Tricheurs (1984) de Barbet Schroeder avec Jacques Dutronc, Bulle Ogier (Editions Carlotta films). Sortie en DVD le 26 avril 2017

Marathon Schroeder : 4

Pour quelqu’un qui, comme moi, cherche à prouver que Barbet Schroeder n’est pas un cinéaste de la Loi mais un cinéaste de la Règle (voir notes précédentes), Tricheurs peut faire figure de preuve flagrante. Que le cinéaste se soit ainsi intéressé à l’univers du jeu et des joueurs « professionnels » paraît tellement logique que ce film, sans doute pas le plus réussi du cinéaste mais passionnant quand même, pourrait constituer une sorte de pierre angulaire de son œuvre.
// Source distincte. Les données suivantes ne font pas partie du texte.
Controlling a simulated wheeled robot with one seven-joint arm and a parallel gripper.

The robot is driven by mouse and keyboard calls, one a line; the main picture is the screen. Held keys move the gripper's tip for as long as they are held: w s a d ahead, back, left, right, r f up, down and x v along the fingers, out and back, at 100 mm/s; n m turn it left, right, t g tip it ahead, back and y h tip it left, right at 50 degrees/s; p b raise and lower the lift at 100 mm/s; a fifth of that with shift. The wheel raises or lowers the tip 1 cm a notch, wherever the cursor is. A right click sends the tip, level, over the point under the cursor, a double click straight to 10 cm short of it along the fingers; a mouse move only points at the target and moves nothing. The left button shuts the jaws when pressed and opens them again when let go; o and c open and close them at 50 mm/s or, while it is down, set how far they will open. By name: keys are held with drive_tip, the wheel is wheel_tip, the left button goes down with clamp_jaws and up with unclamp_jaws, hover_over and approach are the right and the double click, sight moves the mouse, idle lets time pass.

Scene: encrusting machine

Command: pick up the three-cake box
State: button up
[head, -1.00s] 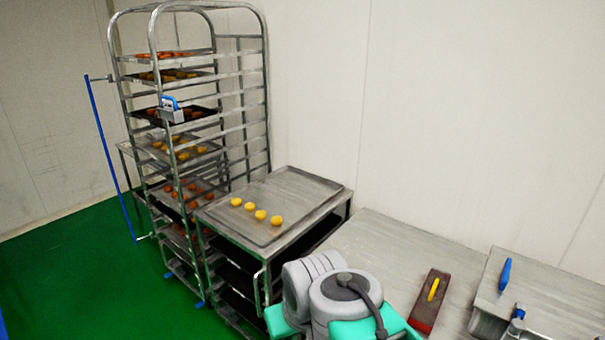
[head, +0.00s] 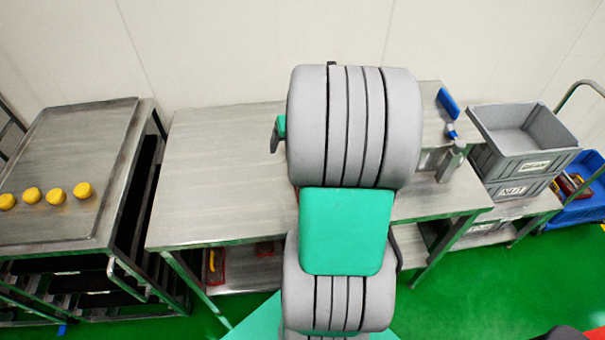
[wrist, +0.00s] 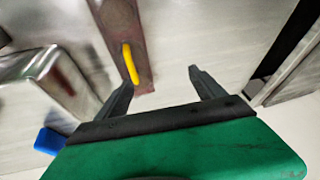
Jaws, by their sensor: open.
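The three-cake box is a long, narrow, dark red-brown box (wrist: 115,28) with a yellow piece on its top. In the wrist view it lies on the steel table at upper centre, running up to the top edge, where it is cut off. My gripper (wrist: 154,85) is open and empty, with its two dark fingers spread apart. The near end of the box shows between the fingers, closer to the left one. I cannot tell how far above the box the fingers are. In the head view my arm hides the gripper and the box.
A steel table (head: 215,175) has a bare left part. A tray (head: 50,220) with several yellow cakes is at left. Grey crates (head: 535,167) and a blue cart (head: 585,210) are at right. A steel block (wrist: 35,75) stands near the left finger, with a blue object (wrist: 50,141) below.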

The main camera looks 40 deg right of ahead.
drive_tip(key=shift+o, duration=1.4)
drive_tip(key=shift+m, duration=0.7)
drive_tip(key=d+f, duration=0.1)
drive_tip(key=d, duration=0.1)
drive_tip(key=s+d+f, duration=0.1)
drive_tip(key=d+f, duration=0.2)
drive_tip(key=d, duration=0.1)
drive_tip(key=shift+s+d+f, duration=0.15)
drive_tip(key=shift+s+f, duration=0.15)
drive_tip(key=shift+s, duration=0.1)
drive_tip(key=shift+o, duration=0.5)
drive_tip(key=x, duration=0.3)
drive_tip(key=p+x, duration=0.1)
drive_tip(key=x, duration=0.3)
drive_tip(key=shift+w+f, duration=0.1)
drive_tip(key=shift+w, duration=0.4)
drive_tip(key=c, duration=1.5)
En deux mots, Tricheurs raconte l’histoire d’Elric (Jacques Dutronc), un professionnel des casinos qui n’aime rien tant que flamber tout son argent au jeu. Un soir, il rencontre Suzie (Bulle Ogier) vêtue d’une robe portant le chiffre 7 et il « l’engage » comme mascotte après s’être un peu renfloué. Mais la chance ne dure pas longtemps et Elric finit par s’associer avec des tricheurs professionnels qui pourront peut-être lui permettre de toucher le gros lot et de s’acheter le château dont il rêve…

Sur cette trame, Barbet Schroeder va abattre ses trois cartes. La première est, comme dans Maîtresse, une histoire d’amour un peu paradoxale où la « passion du jeu » (qu’il s’agisse du jeu érotique masochiste ou du jeu d’argent) détonne sur la vie du couple et exclut un des partenaires (l’homme dans Maîtresse, la femme dans Tricheurs).
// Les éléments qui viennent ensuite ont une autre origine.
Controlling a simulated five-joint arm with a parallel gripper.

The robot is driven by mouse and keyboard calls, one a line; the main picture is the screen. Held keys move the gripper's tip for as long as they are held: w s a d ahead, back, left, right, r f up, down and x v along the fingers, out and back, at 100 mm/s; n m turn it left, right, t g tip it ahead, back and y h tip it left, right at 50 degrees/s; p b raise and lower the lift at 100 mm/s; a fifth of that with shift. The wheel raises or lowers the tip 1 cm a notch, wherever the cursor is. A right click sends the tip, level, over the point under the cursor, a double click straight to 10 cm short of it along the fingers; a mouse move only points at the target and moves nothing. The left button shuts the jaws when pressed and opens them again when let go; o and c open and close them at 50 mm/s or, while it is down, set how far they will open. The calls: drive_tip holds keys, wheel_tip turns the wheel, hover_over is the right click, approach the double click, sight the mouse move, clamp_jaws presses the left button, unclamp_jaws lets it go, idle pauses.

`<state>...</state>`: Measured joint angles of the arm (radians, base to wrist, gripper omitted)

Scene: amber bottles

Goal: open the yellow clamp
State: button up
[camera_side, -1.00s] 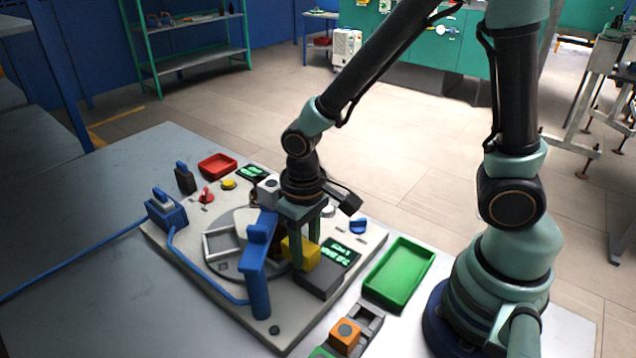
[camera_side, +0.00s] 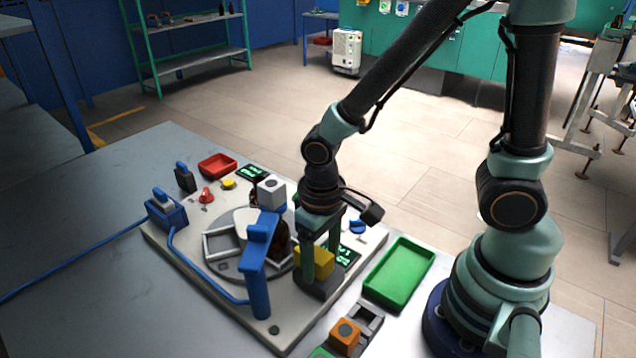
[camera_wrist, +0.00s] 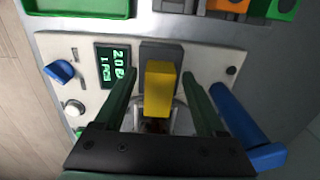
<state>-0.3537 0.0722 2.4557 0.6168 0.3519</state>
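The yellow clamp (camera_side: 316,262) is a yellow block on a dark grey base (camera_side: 318,287) at the front right of the fixture board. In the wrist view the yellow block (camera_wrist: 160,88) lies between the two green fingers of my gripper (camera_wrist: 160,76), with a gap on both sides. My gripper (camera_side: 320,265) points down around the clamp, and one finger covers part of the yellow in the side view. An amber bottle (camera_side: 281,240) stands on the round plate left of the clamp, partly hidden by a blue post.
The blue post (camera_side: 257,280) stands close left of the clamp. A green tray (camera_side: 427,257) lies to the right. A display (camera_wrist: 117,66), a blue knob (camera_wrist: 60,71) and a white button (camera_wrist: 74,107) sit beside the clamp. An orange block (camera_side: 345,335) is near the front edge.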

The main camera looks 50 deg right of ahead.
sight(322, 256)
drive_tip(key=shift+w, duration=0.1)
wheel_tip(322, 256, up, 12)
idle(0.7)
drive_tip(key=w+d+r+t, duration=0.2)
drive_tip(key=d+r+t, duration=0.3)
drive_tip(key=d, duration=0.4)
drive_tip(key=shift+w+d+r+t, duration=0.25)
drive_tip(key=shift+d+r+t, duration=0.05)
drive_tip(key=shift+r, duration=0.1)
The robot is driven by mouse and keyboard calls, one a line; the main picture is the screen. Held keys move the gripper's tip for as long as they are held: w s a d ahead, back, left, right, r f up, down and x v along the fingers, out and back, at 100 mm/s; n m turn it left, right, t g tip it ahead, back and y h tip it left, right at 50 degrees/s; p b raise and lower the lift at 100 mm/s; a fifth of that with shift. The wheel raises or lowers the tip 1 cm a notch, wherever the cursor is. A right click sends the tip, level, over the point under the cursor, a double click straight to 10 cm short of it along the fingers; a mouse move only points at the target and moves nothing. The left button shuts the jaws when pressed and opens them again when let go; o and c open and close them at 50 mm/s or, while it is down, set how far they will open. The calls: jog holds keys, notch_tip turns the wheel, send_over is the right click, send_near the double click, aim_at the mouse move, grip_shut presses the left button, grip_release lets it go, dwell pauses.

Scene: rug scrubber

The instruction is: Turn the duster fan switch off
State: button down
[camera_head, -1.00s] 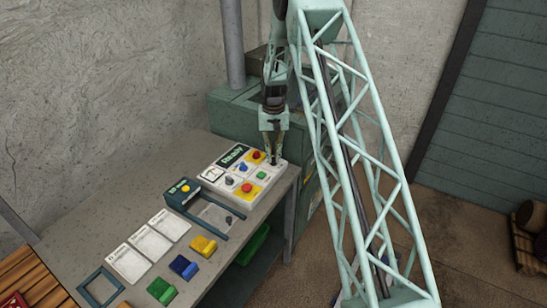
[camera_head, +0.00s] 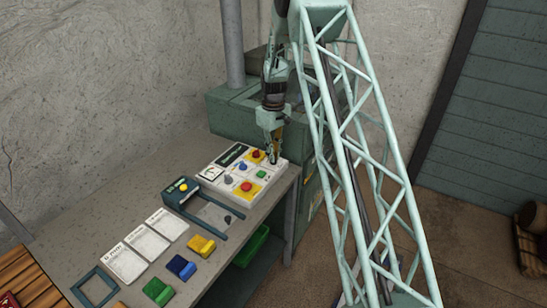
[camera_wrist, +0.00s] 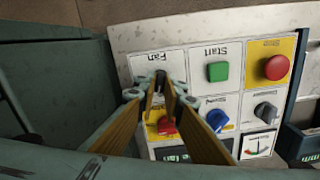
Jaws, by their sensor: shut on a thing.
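The white control panel (camera_head: 218,165) lies at the far end of the grey bench. In the wrist view it appears upside down, and its "Fan" label stands above a small black fan switch (camera_wrist: 160,78). My gripper (camera_head: 273,161) points down over the panel's far right corner. In the wrist view its two fingers (camera_wrist: 161,92) close around the black switch, with the tips on either side of it. The head view hides the switch behind the fingers.
Near the fingers are a red button (camera_wrist: 166,125), a blue knob (camera_wrist: 217,119) and a green start button (camera_wrist: 218,72). A red button on yellow (camera_wrist: 277,68) sits farther right. A dark frame (camera_head: 205,209) lies beside the panel.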

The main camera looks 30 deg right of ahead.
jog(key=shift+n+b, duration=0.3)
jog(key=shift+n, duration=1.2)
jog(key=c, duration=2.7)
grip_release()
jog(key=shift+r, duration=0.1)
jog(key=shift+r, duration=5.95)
La seconde est celle de l’addiction au jeu, finalement assez rarement traitée au cinéma si ce n’est dans le superbe film de Jacques Demy La Baie des anges. Schroeder souligne de façon parfois un peu lourde (par des dialogues explicatifs lorsqu’un des personnages explique que contrairement aux drogués ou aux alcooliques, l’Etat ne s’occupe pas des dépendants au jeu lorsque la situation devient critique) mais souvent intelligente les effets du manque et la folie compulsive existant dans le fait de jouer. Cette dépendance isole Elric dans sa bulle et deux scènes qui se répondent traduisent parfaitement son incapacité à sortir de son addiction : d’une part, celle où il ne peut pas faire l’amour à Suzie et qu’il lui confie que cela fait des années qu’il n’a pas touché à une femme ; d’autre part, la scène qui ouvre le film où l’on voit Dutronc s’écrouler sur le sol en devinant qu’il se masturbe dans la terre. Pour Schroeder, le Jeu est une pratique solitaire et frénétique, s’apparentant à la masturbation et renvoyant à une certain impuissance (à la fois sexuelle mais aussi sociale, relationnelle…).
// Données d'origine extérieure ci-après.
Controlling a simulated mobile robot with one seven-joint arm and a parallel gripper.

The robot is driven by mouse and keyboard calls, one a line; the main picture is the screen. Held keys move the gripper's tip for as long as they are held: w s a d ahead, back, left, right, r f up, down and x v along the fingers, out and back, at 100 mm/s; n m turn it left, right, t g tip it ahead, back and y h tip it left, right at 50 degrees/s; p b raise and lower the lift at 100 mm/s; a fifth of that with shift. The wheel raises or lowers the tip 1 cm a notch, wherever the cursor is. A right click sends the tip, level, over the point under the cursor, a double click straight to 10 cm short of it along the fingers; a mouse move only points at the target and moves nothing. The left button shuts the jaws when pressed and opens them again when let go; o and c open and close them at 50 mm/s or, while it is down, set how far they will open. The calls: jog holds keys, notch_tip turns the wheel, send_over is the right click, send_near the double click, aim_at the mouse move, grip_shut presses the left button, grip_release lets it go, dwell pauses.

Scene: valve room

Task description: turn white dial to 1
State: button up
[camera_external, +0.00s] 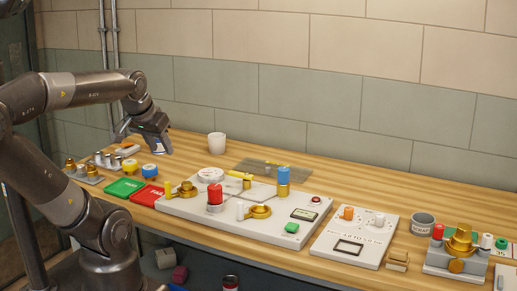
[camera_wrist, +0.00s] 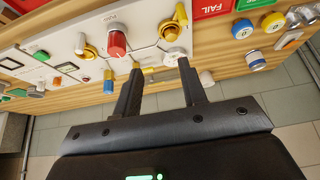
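A small white dial (camera_external: 379,219) stands beside an orange dial (camera_external: 347,213) on the light panel (camera_external: 325,240) at the right, with markings too small to read. I cannot tell its setting. A larger round white piece (camera_external: 210,174) sits at the back of the long panel; it also shows in the wrist view (camera_wrist: 175,55), near the right fingertip. My gripper (camera_external: 152,143) is above the left part of the bench, far from the small white dial. In the wrist view my gripper (camera_wrist: 160,66) has its two fingers apart, with nothing held between them.
The long panel (camera_external: 185,207) carries a red knob (camera_external: 215,194), gold valves and a blue-topped post (camera_external: 283,176). A white cup (camera_external: 217,144) stands behind it. Green (camera_external: 124,187) and red (camera_external: 146,195) trays lie left. A grey can (camera_external: 422,224) stands right of the small dial's panel.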

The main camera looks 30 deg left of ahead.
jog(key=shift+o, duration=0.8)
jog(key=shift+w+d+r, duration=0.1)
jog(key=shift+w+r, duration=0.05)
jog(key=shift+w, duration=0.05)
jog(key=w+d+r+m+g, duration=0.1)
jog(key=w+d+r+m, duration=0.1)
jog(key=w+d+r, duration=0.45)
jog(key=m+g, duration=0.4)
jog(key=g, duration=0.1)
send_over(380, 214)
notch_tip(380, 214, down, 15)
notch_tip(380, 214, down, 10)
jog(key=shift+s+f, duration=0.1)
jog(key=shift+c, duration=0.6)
La troisième carte qu’avance le cinéaste est sans doute la plus retorse, la plus intéressante et concerne la triche. Dans une perspective hollywoodienne ou plus "classique", Schroeder aurait montré un personnage transgressant la Loi (quand il décide de tricher) et s’exposant par là à une punition. Il aurait pu bâtir le suspense propre aux films sur les escrocs : est-ce que les tricheurs vont s’en tirer à bon compte ou se faire prendre ? Or Schroeder déporte les enjeux de son film. On me pardonnera de révéler la fin (arrêtez-vous immédiatement ici si vous ne voulez pas la connaître !) mais il me semble qu'il s'agit d'un des rares cas où les tricheurs parviennent à leurs fins et ne sont pas arrêtés pour leurs méfaits. Sont-ils plus heureux pour autant ? Pas forcément car l’intérêt de Tricheurs, c’est de montrer que c’est moins le résultat qui intéresse Elric (le gain, l’argent…) que le jeu en lui-même. Au-delà de la Loi, il y a la Règle et en dépit de leurs façons de la contourner, les personnages s’y conforment au bout du compte. Une des plus belles séquences du film montre le couple en train de réussir parfaitement leur manigance (une bille de roulette truquée). Alors qu’il a toutes les cartes en main, Elric se met à jouer à toutes les tables, à dépenser de manière compulsive tout le fric qu’il vient de gagner et s’enferme dans une spirale infernale. Il y a bien entendu l’addiction qui joue un rôle primordial mais, au-delà, l’adhésion à la règle d’un jeu qui dépasse finalement l’appât du gain.  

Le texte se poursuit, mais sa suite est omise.